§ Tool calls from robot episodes
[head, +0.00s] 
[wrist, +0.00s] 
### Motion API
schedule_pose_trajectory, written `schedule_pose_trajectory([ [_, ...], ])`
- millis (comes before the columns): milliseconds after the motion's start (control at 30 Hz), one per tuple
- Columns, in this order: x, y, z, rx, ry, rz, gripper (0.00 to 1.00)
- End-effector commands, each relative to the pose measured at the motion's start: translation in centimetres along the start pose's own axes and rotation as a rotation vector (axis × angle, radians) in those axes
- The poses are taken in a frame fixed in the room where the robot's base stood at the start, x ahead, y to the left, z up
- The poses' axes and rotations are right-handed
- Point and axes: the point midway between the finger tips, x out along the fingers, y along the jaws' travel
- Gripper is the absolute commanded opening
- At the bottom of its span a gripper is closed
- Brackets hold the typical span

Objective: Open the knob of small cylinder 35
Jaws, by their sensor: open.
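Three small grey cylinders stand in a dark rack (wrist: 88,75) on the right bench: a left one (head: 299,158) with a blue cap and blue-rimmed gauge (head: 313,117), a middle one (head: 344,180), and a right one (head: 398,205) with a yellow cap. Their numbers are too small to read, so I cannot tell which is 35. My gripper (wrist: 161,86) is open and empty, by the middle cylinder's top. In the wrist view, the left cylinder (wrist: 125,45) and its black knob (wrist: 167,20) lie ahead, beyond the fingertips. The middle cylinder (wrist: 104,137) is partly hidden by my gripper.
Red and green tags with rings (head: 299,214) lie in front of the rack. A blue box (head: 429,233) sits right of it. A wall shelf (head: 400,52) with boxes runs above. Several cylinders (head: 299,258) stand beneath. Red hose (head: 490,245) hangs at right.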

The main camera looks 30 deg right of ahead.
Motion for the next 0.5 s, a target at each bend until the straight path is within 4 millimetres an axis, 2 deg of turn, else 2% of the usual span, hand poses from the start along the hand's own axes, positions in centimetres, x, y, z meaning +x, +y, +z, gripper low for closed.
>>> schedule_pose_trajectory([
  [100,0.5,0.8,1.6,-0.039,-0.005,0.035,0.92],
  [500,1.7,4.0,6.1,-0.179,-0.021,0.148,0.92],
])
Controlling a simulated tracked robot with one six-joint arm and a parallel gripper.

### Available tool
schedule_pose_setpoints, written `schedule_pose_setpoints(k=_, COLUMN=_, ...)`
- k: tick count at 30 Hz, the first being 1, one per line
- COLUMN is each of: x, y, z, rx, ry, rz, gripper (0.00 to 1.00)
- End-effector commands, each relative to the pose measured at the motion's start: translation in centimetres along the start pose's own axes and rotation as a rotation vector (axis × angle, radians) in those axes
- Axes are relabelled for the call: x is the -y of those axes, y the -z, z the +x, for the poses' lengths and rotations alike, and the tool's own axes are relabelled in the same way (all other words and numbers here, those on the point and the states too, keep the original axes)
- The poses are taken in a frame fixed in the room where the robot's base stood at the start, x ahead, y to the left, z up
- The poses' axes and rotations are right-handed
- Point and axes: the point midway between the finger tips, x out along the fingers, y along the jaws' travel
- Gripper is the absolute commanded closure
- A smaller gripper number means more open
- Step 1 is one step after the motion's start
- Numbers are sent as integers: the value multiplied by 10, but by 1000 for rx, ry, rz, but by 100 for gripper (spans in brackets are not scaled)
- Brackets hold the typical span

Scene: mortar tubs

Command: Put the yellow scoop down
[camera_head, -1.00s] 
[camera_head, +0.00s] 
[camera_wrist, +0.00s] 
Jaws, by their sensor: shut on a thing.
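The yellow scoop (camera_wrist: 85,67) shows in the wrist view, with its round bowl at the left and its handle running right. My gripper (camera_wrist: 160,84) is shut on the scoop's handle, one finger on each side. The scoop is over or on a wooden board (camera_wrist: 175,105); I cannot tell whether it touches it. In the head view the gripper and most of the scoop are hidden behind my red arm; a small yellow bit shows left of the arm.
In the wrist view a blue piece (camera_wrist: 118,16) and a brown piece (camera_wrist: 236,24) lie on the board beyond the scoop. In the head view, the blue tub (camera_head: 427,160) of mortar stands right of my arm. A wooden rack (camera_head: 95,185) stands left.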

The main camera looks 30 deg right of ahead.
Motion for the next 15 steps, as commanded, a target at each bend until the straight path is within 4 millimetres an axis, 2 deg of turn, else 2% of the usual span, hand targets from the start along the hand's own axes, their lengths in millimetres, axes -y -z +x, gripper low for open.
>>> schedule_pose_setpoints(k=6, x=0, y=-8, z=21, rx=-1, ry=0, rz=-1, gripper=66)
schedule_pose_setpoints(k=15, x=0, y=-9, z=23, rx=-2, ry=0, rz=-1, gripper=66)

§ WRITTEN PROBLEM
All of the entries above must be quoted exactly.

§ SOLUTION BELOW
[head, +0.00s] 
[wrist, +0.00s] 
### Motion API
schedule_pose_trajectory, written `schedule_pose_trajectory([ [_, ...], ])`
- millis (comes before the columns): milliseconds after the motion's start (control at 30 Hz), one per tuple
- Columns, in this order: x, y, z, rx, ry, rz, gripper (0.00 to 1.00)
- End-effector commands, each relative to the pose measured at the motion's start: translation in centimetres along the start pose's own axes and rotation as a rotation vector (axis × angle, radians) in those axes
- The poses are taken in a frame fixed in the room where the robot's base stood at the start, x ahead, y to the left, z up
- The poses' axes and rotations are right-handed
- Point and axes: the point midway between the finger tips, x out along the fingers, y along the jaws' travel
- Gripper is the absolute commanded opening
- At the bottom of its span a gripper is closed
- Brackets hold the typical span

Objective: Open the knob of small cylinder 35
Jaws, by their sensor: open.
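Three small grey cylinders stand in a dark rack (wrist: 88,75) on the right bench: a left one (head: 299,158) with a blue cap and blue-rimmed gauge (head: 313,117), a middle one (head: 344,180), and a right one (head: 398,205) with a yellow cap. Their numbers are too small to read, so I cannot tell which is 35. My gripper (wrist: 161,86) is open and empty, by the middle cylinder's top. In the wrist view, the left cylinder (wrist: 125,45) and its black knob (wrist: 167,20) lie ahead, beyond the fingertips. The middle cylinder (wrist: 104,137) is partly hidden by my gripper.
Red and green tags with rings (head: 299,214) lie in front of the rack. A blue box (head: 429,233) sits right of it. A wall shelf (head: 400,52) with boxes runs above. Several cylinders (head: 299,258) stand beneath. Red hose (head: 490,245) hangs at right.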

The main camera looks 30 deg right of ahead.
Motion for the next 0.5 s, a target at each bend until the straight path is within 4 millimetres an axis, 2 deg of turn, else 2% of the usual span, hand poses from the start along the hand's own axes, positions in centimetres, x, y, z meaning +x, +y, +z, gripper low for closed.
>>> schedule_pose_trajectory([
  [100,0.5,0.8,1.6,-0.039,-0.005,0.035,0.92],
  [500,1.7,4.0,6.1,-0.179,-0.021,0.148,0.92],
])
Controlling a simulated tracked robot with one six-joint arm and a parallel gripper.

### Available tool
schedule_pose_setpoints, written `schedule_pose_setpoints(k=_, COLUMN=_, ...)`
- k: tick count at 30 Hz, the first being 1, one per line
- COLUMN is each of: x, y, z, rx, ry, rz, gripper (0.00 to 1.00)
- End-effector commands, each relative to the pose measured at the motion's start: translation in centimetres along the start pose's own axes and rotation as a rotation vector (axis × angle, radians) in those axes
- Axes are relabelled for the call: x is the -y of those axes, y the -z, z the +x, for the poses' lengths and rotations alike, and the tool's own axes are relabelled in the same way (all other words and numbers here, those on the point and the states too, keep the original axes)
- The poses are taken in a frame fixed in the room where the robot's base stood at the start, x ahead, y to the left, z up
- The poses' axes and rotations are right-handed
- Point and axes: the point midway between the finger tips, x out along the fingers, y along the jaws' travel
- Gripper is the absolute commanded closure
- A smaller gripper number means more open
- Step 1 is one step after the motion's start
- Numbers are sent as integers: the value multiplied by 10, but by 1000 for rx, ry, rz, but by 100 for gripper (spans in brackets are not scaled)
- Brackets hold the typical span

Scene: mortar tubs

Command: Put the yellow scoop down
[camera_head, -1.00s] 
[camera_head, +0.00s] 
[camera_wrist, +0.00s] 
Jaws, by their sensor: shut on a thing.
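The yellow scoop (camera_wrist: 85,67) shows in the wrist view, with its round bowl at the left and its handle running right. My gripper (camera_wrist: 160,84) is shut on the scoop's handle, one finger on each side. The scoop is over or on a wooden board (camera_wrist: 175,105); I cannot tell whether it touches it. In the head view the gripper and most of the scoop are hidden behind my red arm; a small yellow bit shows left of the arm.
In the wrist view a blue piece (camera_wrist: 118,16) and a brown piece (camera_wrist: 236,24) lie on the board beyond the scoop. In the head view, the blue tub (camera_head: 427,160) of mortar stands right of my arm. A wooden rack (camera_head: 95,185) stands left.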

The main camera looks 30 deg right of ahead.
Motion for the next 15 steps, as commanded, a target at each bend until the straight path is within 4 millimetres an axis, 2 deg of turn, else 2% of the usual span, hand targets from the start along the hand's own axes, their lengths in millimetres, axes -y -z +x, gripper low for open.
>>> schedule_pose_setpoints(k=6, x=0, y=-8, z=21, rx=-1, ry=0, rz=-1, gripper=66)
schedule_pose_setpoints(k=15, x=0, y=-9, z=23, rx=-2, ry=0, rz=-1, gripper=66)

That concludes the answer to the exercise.